Todos os setores são diferentes, cada um tem as suas especificidades. O ponto fundamental é olhar para a moda também como um negócio. No passado olhava-se para a moda muito com uma vertente apenas de imagem. Hoje claramente qualquer setor em que exista uma aposta explícita tem de ser encarado como um negócio.

Qual é a especificidade deste setor?

Evoluímos de um país direcionado para apenas alguns criadores, e muito industrial, com uma manufatura muito virada para a exportação. Acho que hoje conseguimos criar um contexto interno que visualiza toda a cadeia de valor, conciliando design com a componente da marca, com a manufatura, e criar um selo português.

O que é que falta à moda de autor portuguesa para ser tão reconhecida lá fora, como o setor do calçado, ou a nossa capacidade de produção de roupa?

Estamos a seguir um caminho interessante para esse reconhecimento. Tem que existir uma aposta especializada na moda de autor, para que se consiga pensar no negócio, e pensá-lo de forma a que este consiga ser exportável. Acho que na moda de autor muitas vezes se pensa muito na imagem, e isso tem de ser aliado a uma forte componente de gestão.

Há mercado interno para a sobrevivência da moda de autor ou é algo que para ser viável tem sempre de passar pelo mercado externo?

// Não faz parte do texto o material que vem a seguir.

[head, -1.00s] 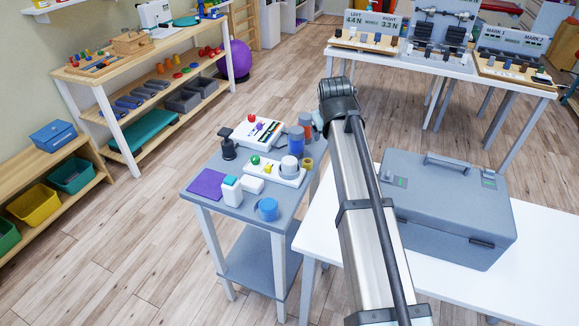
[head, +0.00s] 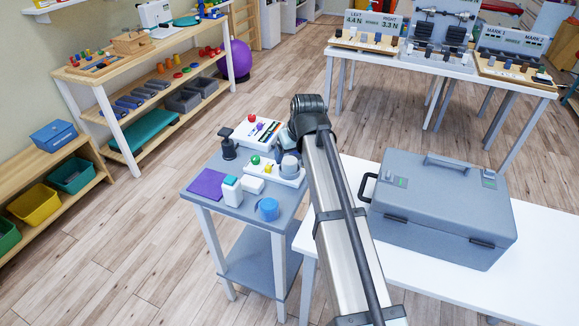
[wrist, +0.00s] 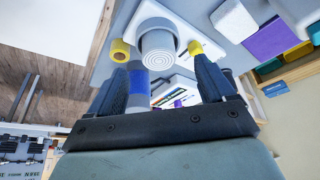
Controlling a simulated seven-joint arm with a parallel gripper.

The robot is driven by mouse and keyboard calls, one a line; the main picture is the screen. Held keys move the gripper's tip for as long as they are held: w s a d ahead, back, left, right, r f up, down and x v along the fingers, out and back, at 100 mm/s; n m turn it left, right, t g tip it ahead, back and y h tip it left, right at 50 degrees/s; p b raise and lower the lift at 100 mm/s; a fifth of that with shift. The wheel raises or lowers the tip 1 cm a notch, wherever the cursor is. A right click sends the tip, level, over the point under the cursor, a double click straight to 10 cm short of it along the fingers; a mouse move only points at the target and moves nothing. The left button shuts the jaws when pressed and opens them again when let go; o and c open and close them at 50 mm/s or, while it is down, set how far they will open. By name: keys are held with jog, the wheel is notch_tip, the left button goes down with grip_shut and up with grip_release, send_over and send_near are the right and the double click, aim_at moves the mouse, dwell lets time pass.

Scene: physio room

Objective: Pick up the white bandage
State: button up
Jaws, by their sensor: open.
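The white bandage (head: 290,166) is a roll standing on the small grey side table, close to my arm in the head view. In the wrist view the white bandage (wrist: 158,48) shows its spiral end, just beyond the fingertips. My gripper (wrist: 158,68) is open, with one dark finger on either side of the view and the roll apart from its pads. A grey bottle with a blue band (wrist: 137,88) shows between the fingers, farther back. In the head view my wrist and arm hide most of the gripper and part of the table.
A yellow roll (wrist: 120,50) is beside the bandage. A grey case (head: 440,205) stands on the white table.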

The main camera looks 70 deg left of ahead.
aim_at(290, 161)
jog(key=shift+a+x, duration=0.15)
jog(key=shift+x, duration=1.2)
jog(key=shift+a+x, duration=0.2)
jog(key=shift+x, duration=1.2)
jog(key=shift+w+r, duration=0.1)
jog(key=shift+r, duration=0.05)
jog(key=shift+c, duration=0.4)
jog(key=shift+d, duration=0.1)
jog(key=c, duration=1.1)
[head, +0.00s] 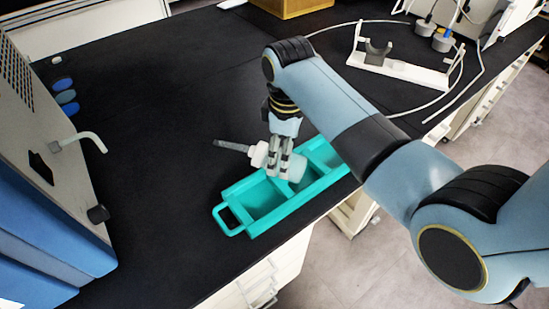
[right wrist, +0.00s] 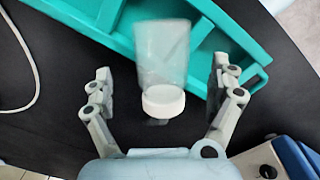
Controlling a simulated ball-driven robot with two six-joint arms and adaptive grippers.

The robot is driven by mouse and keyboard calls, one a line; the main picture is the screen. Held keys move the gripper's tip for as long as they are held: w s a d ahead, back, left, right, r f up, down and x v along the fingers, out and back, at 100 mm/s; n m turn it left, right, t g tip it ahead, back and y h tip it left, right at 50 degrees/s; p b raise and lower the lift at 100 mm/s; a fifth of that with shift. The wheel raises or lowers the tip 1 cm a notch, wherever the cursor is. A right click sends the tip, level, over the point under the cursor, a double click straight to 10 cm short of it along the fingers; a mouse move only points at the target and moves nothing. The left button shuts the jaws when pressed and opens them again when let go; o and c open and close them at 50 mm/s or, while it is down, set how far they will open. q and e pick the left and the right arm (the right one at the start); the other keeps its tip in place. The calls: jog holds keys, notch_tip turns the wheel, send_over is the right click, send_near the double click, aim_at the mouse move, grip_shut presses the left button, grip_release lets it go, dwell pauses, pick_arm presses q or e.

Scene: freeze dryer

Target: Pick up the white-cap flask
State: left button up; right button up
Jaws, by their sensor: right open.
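The flask shows in the right wrist view with a translucent body (right wrist: 162,50) and a white cap (right wrist: 163,101). Its body overlaps the teal rack (right wrist: 112,30), and a dark stub shows below the cap. In the head view the white cap (head: 259,154) and a grey stem (head: 232,146) point left; the flask body is partly hidden by my fingers. My right gripper (head: 282,166) is over the rack, at the flask. In the wrist view its fingers are spread on either side of the flask, with gaps. My left gripper is not in view.
The teal rack has a loop handle (head: 229,220) near the front edge of the black bench (head: 150,130). A blue and grey machine (head: 50,190) with a bent white tube (head: 82,139) stands left. A white stand (head: 400,68) and looped tubing lie at the back right.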

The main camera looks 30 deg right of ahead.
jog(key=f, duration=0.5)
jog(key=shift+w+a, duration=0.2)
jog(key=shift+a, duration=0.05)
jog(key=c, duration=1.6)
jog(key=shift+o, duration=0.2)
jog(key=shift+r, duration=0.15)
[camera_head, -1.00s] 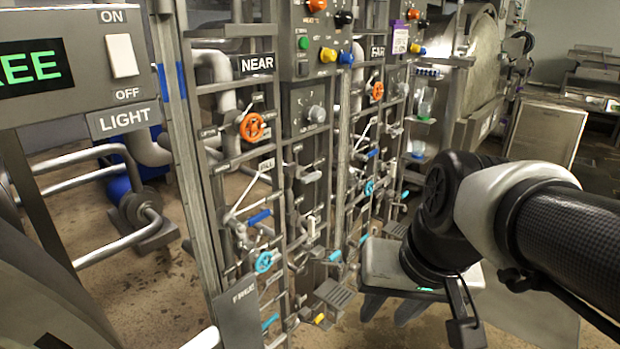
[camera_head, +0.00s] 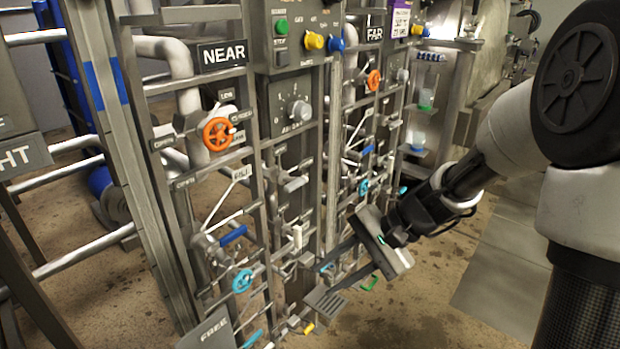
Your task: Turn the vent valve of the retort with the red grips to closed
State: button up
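Two valve racks stand before me, signed NEAR (camera_head: 222,55) and FAR (camera_head: 375,34). I cannot make out red grips on a retort, nor read which valve is the vent. The near rack has an orange handwheel (camera_head: 217,134), a blue-grip lever (camera_head: 233,235) and a cyan handwheel (camera_head: 242,280). The far rack has an orange handwheel (camera_head: 373,80), a blue-grip lever (camera_head: 367,150) and a cyan handwheel (camera_head: 363,187). My gripper (camera_head: 325,278) is low in front of the racks, its two fingers apart, pointing left. Nothing shows between them; contact with the rack cannot be told.
Control boxes with coloured buttons (camera_head: 313,40) and a dial (camera_head: 299,111) sit between the racks. A white-grip lever (camera_head: 297,237) is lower down. A FREE plate (camera_head: 212,332) stands at the near rack's foot. Open floor (camera_head: 420,310) lies at the lower right.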

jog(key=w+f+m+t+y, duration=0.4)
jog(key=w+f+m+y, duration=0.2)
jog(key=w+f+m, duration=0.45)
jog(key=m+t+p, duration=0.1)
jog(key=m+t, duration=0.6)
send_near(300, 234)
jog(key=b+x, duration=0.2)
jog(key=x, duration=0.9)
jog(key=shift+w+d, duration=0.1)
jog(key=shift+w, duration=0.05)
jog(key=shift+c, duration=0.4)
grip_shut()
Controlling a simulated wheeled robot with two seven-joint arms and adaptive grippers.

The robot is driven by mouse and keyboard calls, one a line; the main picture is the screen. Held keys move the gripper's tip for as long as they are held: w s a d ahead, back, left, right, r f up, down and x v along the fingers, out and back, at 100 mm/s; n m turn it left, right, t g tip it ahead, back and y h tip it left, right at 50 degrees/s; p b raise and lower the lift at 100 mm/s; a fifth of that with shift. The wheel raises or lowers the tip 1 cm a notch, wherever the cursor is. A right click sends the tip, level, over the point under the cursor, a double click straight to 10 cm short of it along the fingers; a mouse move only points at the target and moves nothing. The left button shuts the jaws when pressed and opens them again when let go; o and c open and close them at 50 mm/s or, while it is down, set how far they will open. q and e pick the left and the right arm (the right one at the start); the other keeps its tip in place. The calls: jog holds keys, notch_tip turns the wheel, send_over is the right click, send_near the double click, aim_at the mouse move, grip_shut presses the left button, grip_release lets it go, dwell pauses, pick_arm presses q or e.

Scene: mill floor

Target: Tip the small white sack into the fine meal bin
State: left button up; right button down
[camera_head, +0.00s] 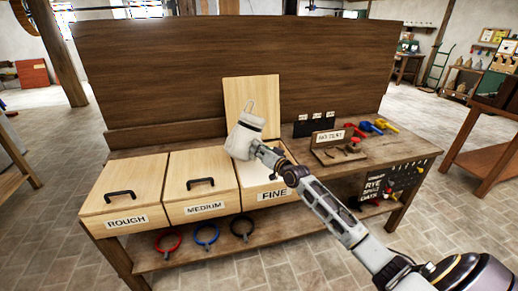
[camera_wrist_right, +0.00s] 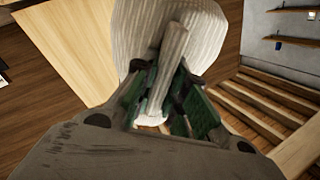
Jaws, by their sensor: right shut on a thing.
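The small white sack (camera_head: 244,135) is held above the fine meal bin (camera_head: 273,194), whose lid (camera_head: 252,98) stands raised behind it. My right gripper (camera_head: 257,148) is shut on the sack. In the right wrist view the sack (camera_wrist_right: 185,30) fills the top middle, with a fold of its cloth between the green-lined fingers of my right gripper (camera_wrist_right: 160,105). The sack looks tilted over the bin opening. A pale surface shows inside the bin, partly hidden by the arm and sack. My left gripper is not in view.
The rough bin (camera_head: 124,192) and medium bin (camera_head: 202,181) are closed, to the left. A tall wooden back panel (camera_head: 180,70) rises behind. Coloured rings hang below.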

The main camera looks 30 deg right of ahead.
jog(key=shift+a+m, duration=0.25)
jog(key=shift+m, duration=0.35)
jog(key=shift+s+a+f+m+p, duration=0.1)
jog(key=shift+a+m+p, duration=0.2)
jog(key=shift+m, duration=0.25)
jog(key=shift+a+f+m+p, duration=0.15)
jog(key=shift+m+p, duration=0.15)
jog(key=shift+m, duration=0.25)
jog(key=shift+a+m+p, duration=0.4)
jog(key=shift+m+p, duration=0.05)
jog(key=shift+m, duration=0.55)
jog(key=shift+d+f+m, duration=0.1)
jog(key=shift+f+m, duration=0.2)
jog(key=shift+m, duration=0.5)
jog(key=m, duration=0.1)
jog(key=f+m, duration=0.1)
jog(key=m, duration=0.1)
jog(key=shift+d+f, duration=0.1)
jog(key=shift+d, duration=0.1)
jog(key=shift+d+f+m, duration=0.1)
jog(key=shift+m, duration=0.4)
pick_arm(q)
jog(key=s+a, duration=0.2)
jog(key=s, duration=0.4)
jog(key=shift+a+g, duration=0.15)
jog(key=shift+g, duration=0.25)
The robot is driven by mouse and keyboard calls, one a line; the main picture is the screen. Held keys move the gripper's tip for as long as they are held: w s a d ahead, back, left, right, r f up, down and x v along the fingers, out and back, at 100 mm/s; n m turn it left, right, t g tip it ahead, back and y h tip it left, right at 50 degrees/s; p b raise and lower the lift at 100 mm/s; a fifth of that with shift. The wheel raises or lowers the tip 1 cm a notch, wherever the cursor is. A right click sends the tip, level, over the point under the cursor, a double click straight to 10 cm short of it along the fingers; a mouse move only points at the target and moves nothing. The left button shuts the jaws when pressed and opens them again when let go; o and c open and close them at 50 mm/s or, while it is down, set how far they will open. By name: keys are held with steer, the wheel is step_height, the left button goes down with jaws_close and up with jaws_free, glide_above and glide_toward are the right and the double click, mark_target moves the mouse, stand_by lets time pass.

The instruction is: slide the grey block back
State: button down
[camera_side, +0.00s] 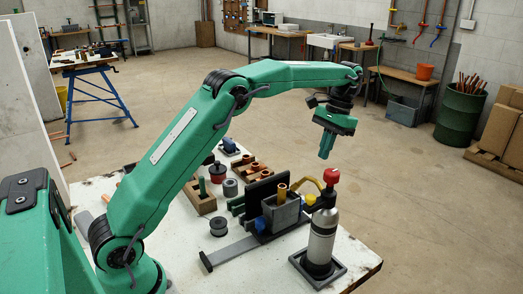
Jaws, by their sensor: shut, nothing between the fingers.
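The grey block (284,214) sits among dark parts on the white table, right of its middle. It looks box-like, and a brass-coloured cylinder (282,193) stands up at its top. A dark upright plate (256,196) stands just behind it. A flat grey bar (234,251) runs from beside the block toward the front left. My gripper (325,155) is shut and empty, pointing down in the air above and to the right of the block, clear of it. The block's lower part is partly hidden by blue and dark parts.
A silver bottle with a red top (321,238) stands in a dark square tray (338,271) at the table's front right. A black spool (218,226) and a wooden holder (201,203) are to the left. The white table (190,262) is bare at the front left.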

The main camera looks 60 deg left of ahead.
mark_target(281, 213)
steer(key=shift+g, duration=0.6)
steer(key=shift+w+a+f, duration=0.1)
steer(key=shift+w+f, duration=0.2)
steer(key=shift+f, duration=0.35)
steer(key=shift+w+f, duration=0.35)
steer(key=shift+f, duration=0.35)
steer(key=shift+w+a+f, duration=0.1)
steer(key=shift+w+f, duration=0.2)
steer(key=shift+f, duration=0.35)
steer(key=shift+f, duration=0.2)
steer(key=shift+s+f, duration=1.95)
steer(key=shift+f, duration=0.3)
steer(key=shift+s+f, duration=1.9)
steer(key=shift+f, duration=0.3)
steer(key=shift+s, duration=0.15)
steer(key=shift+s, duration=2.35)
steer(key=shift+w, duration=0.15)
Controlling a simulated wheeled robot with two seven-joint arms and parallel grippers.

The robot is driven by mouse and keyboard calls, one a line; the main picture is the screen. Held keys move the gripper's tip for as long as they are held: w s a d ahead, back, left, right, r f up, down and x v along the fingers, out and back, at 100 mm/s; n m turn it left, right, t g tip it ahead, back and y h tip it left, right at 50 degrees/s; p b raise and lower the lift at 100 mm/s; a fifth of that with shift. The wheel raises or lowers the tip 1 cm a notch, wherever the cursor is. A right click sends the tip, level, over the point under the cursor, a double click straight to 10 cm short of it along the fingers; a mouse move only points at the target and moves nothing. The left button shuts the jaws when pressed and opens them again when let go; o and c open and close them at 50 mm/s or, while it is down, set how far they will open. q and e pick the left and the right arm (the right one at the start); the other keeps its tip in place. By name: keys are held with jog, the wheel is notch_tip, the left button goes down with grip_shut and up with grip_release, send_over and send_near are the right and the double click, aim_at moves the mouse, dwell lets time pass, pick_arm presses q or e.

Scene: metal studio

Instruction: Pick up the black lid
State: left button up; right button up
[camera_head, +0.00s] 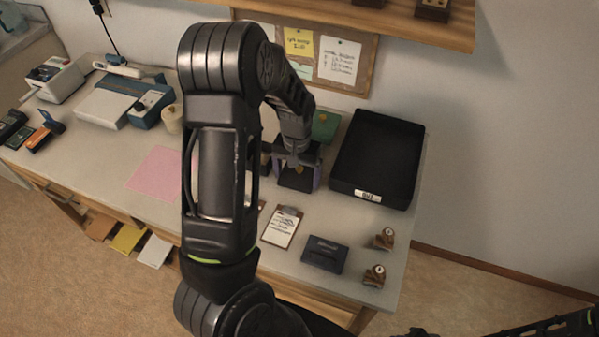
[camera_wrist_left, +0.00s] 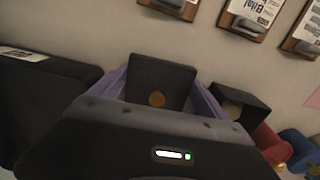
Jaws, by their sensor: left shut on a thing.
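The black lid (camera_head: 296,182) is a square dark piece with a small gold spot, below my left wrist in the head view. In the left wrist view the lid (camera_wrist_left: 165,75) sits between the two purple fingers. My left gripper (camera_head: 298,178) is shut on it. The same gripper (camera_wrist_left: 160,95) fills the lower middle of the wrist view. I cannot tell whether the lid touches the table. An open black box (camera_wrist_left: 240,104) stands right beside it in the wrist view; my arm mostly hides that area in the head view. My right gripper is not in view.
A large black tray (camera_head: 378,155) stands close on the right. A clipboard (camera_head: 282,227), a dark box-shaped item (camera_head: 325,254) and two small brown stamp-like items (camera_head: 384,239) lie toward the front. A pink sheet (camera_head: 160,172) lies left. A shelf (camera_head: 380,15) overhangs the back.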

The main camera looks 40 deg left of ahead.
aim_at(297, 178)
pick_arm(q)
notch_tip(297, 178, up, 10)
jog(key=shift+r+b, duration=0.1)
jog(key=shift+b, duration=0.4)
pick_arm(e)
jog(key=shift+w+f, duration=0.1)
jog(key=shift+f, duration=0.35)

Para apostar no setor comercial a nível de gestão, não podemos ver o mercado interno como sendo apenas Portugal. Numa componente comercial, independentemente do setor, temos de olhar para as coisas numa componente mais internacional e para um mercado maior.

O que é mais importante para uma marca de autor, a criatividade ou a vertente de negócio?

Uma coisa não vive sem a outra. Se tiver um mau plano de negócios e um excelente design, duvido que a marca seja bem sucedida, mas o contrário também é difícil. A capacidade de gestão de uma marca destas tem de ter sempre as duas componentes.

Quais são as ferramentas concretas que o Portugal Fashion tem dado aos criadores para conseguirem manter o nível de internacionalização que têm neste momento, de forma independente?

Os criadores que estão com o Portugal Fashion e beneficiam das idas às grandes semanas de moda têm que aproveitar esta oportunidade para que estas presenças internacionais se traduzam em vendas, abertura de pontos de venda, criar contactos tanto com compradores como com jornalistas. Claro que a criação destes contactos também parte muito do esforço deles e do interesse em aproveitar essas oportunidades.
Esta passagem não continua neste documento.